Gather every line in the records below that contains the word "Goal".
-- START Information shown --
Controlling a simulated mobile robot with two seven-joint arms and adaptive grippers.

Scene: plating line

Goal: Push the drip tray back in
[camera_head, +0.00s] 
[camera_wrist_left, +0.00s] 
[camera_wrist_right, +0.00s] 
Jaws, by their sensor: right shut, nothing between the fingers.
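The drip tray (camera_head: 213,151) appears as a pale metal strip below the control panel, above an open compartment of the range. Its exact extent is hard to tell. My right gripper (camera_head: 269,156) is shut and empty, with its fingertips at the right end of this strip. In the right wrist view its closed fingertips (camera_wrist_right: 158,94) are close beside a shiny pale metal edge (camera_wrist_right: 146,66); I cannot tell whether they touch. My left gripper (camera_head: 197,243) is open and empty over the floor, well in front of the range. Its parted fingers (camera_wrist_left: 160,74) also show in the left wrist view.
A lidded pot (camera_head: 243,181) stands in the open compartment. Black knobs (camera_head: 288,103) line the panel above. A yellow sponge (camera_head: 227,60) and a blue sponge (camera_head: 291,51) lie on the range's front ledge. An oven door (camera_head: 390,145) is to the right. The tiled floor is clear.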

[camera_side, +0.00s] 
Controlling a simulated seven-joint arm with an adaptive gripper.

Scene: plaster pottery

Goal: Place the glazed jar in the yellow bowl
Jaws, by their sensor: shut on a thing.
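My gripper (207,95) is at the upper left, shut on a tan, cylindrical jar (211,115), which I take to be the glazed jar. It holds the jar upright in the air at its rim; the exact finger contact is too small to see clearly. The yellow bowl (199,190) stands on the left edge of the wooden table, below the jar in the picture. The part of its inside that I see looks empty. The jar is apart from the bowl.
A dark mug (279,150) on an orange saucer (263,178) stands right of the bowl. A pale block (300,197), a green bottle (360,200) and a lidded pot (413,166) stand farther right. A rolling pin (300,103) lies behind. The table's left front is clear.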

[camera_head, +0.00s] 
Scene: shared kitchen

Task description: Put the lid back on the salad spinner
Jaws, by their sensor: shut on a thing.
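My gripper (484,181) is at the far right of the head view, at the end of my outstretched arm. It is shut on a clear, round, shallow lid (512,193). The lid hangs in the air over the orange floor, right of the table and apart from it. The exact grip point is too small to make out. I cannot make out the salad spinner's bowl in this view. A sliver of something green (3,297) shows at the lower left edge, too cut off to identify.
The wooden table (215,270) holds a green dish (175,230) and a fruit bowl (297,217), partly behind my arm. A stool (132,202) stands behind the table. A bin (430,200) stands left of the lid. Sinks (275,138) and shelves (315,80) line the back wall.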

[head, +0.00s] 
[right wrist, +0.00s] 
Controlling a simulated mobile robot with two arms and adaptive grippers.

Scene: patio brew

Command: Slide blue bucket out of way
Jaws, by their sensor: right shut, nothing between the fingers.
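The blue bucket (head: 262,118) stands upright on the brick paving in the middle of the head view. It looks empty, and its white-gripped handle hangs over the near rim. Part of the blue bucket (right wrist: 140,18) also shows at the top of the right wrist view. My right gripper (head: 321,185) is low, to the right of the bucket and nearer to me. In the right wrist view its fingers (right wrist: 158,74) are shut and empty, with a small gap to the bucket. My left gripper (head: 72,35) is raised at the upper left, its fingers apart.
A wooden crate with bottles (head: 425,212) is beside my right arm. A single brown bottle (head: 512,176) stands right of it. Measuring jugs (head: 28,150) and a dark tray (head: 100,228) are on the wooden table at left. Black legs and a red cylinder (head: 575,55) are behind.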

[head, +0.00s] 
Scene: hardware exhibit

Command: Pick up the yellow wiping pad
-- END Information shown --
_Answer to this problem:_
Goal: Push the drip tray back in
Goal: Place the glazed jar in the yellow bowl

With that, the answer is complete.